Just like fresh air revitalizes the soul, open air markets stimulate the senses. Rain or shine, tented tables regularly bring neighbors, tourists, and communities together from spring to fall, providing a taste of Earth’s bounty and a vast assortment of handmade collectibles and vintage wares. Grab your family and meet your friends at an open air market, because a visit is not always about what objects you procure but rather the experience you’ll savor.
Crates overflowing with just-ripened fruits and vegetables, iced pallets of succulent seafood pulled from the water earlier that morning, and bunches of aromatic flowers at the peak of color abound in a random assortment of tables along the street or grass. Artisans and collectors mingle, too, celebrating hand-made works, like tapestries, pottery, jewelry, or paintings that are all unique among any other. Vendors also pile tables high with vintage items like leather goods, music, small appliances, shoes, ravioli cutters, or any odd thing — sometimes authentic and sometimes not. Here, one person’s “stuff” is another person’s treasure.
In Italy, one doesn’t have to venture far to find a local open-air market, but there are some in bigger cities that are worth noting for their size, variety, and ambience, such as Campo de’ Fiori, a fish and vegetable market in Rome dating back to 1869. Open from 7 a.m. to 1 p.m., Monday through Saturday, the cobblestone piazza is filled with vendors even before the sun comes up. An Ape Piaggio (one of those compact, three-wheeled trucks) sits beside nearly every tent, piled high with crates of fresh food. Before it opens, restaurant buyers examine the selections for the highest quality ingredients, and by noon, tourists stare in awe at the shouting matches between the elderly locals haggling with vendors in preparation for their pranzo meal.
The Porta Portese market in Trastevere, Rome, open Sundays, showcases table after table of anything imaginable, including terra cotta, oil lamps, and toothbrushes. In college, that’s where I bought a cheap bootleg copy of Sting’s The Dream of the Blue Turtles cassette tape (yes, cassette tape!). When I got home, I was disappointed to learn that the B side of the “hot” tape featured an entirely other band, named Zucchero. Little did I realize that this was one of Italy’s hottest musical names, and that I would later watch both Sting and Zucchero perform at Rome’s Stadio Olimpico, spurred on by this bazaar treasure. The value of some things truly surpasses dollars and cents.

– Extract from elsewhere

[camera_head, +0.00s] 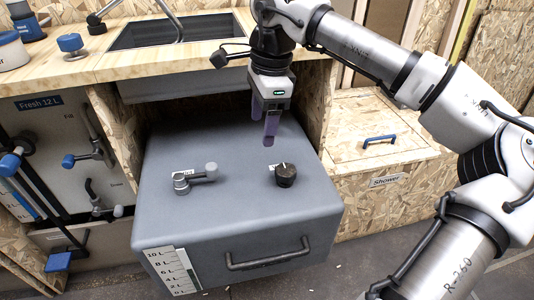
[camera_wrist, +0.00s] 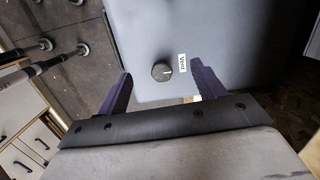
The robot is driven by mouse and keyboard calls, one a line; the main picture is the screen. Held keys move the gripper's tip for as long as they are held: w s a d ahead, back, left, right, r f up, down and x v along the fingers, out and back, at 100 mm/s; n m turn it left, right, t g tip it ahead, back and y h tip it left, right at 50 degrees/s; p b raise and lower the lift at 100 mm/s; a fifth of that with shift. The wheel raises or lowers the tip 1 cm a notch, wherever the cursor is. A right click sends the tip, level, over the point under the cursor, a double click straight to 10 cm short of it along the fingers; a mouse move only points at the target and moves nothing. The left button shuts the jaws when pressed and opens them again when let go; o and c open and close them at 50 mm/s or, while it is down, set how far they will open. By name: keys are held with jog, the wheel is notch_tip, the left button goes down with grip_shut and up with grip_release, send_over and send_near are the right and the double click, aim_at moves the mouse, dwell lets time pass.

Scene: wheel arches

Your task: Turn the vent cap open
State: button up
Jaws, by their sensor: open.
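The vent cap is a small dark round knob (camera_head: 286,174) with a white mark, on the right half of the top of a grey tank (camera_head: 235,215). In the wrist view the cap (camera_wrist: 161,71) lies beyond and between my fingertips, with a white "Vent" label (camera_wrist: 182,61) beside it. My gripper (camera_head: 268,143) points down above and behind the cap in the head view, apart from it. In the wrist view its two purple fingers (camera_wrist: 160,80) are spread open with nothing between them.
A grey lever fitting (camera_head: 196,178) stands on the tank top, left of the cap. A dark handle (camera_head: 268,258) is on the tank's front. The counter with a sink (camera_head: 170,32) is behind. A wooden box marked Shower (camera_head: 385,180) stands at the right.

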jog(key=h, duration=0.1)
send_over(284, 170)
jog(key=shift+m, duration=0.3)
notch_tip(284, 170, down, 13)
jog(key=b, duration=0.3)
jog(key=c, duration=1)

A few years ago, my parents accompanied my family to Venice, where we hit the famed Rialto Market early enough that the garbage boats were still hauling away rubbish left by the overnight revelers. Vendors slapped enormous large fin salt-water monsters onto their tables of chopped ice, while my dad giggled like a kid in a candy store. My children’s eyes were almost as big as those of the enormous, multi-colored fish they ogled. After a couple hours, I spied my mom and youngest sharing a lovely moment beside a canal, legs dangling over the Adriatic inlet, red juice dripping down their fingers, their only market takeaway having been a quart of the juiciest strawberries sold beneath the Rialto Bridge. Some treasures are meant to be consumed without delay, and with abandon.
The town of Camucia, near Cortona in Tuscany, opens its market on Thursdays, cordoning off about 10 city blocks. Here, a delectable pulled pork sandwich is just as easy to find among its multitude of merchants as a new suitcase. And in Palermo, Sicily, one can peruse seaside tables of sea urchins and other such delicacies that are just as plentiful as oranges. The art of seeking out-of-the-way treasures may be just as decadent as the object itself.
But, one need not venture far for a great open air market. There’s probably one within driving distance from you, and it’s so worth the time and gasoline.
Growing up in Buffalo, my dad used to drive my grandpa to the Clinton Market whenever it was time to buy the perfect crops for their new gardens. Now, my brothers take my dad whenever they’re ready to plant theirs. Easter week, my family would head to the Broadway Market for freshly packed sausage, homemade bread, and the best fire-breathing horseradish around. We still go there, but now we also frequent the food trucks and vendors at Larkin Square and Canalside, among many others. The buddy-system always makes for a memorable market experience.
Haymarket, Boston’s historic market near Faneuil Hall since 1830, is renowned for its produce and fish at bargain prices. Haggling here is a must-see tourist attraction in the city. Head over to Copley Place Farmers Market in the Back Bay for homemade apple pies, jams, and spreads, or armfuls of bright yellow sunflowers. Lose yourself for hours at the SoWa Market (“South of Washington Street”) for an eclectic mix of handmade items, like jewelry, crafts, pottery, shoes, and baked goods, as well as antiques and fresh produce. Other local open markets include the Salem Open Market, the Cambridge Open Market, the South End Art Market, the Greenway Open Market, and the South End Food Trucks.
If you’re like me, an Italian who loves to buy fresh and buy local, you’ll want to be sure to experience a glorious open air market near you, as the season warms and the treasures are ripe for the picking. Bring your family and friends, and revel in the spirit of “abbondanza!”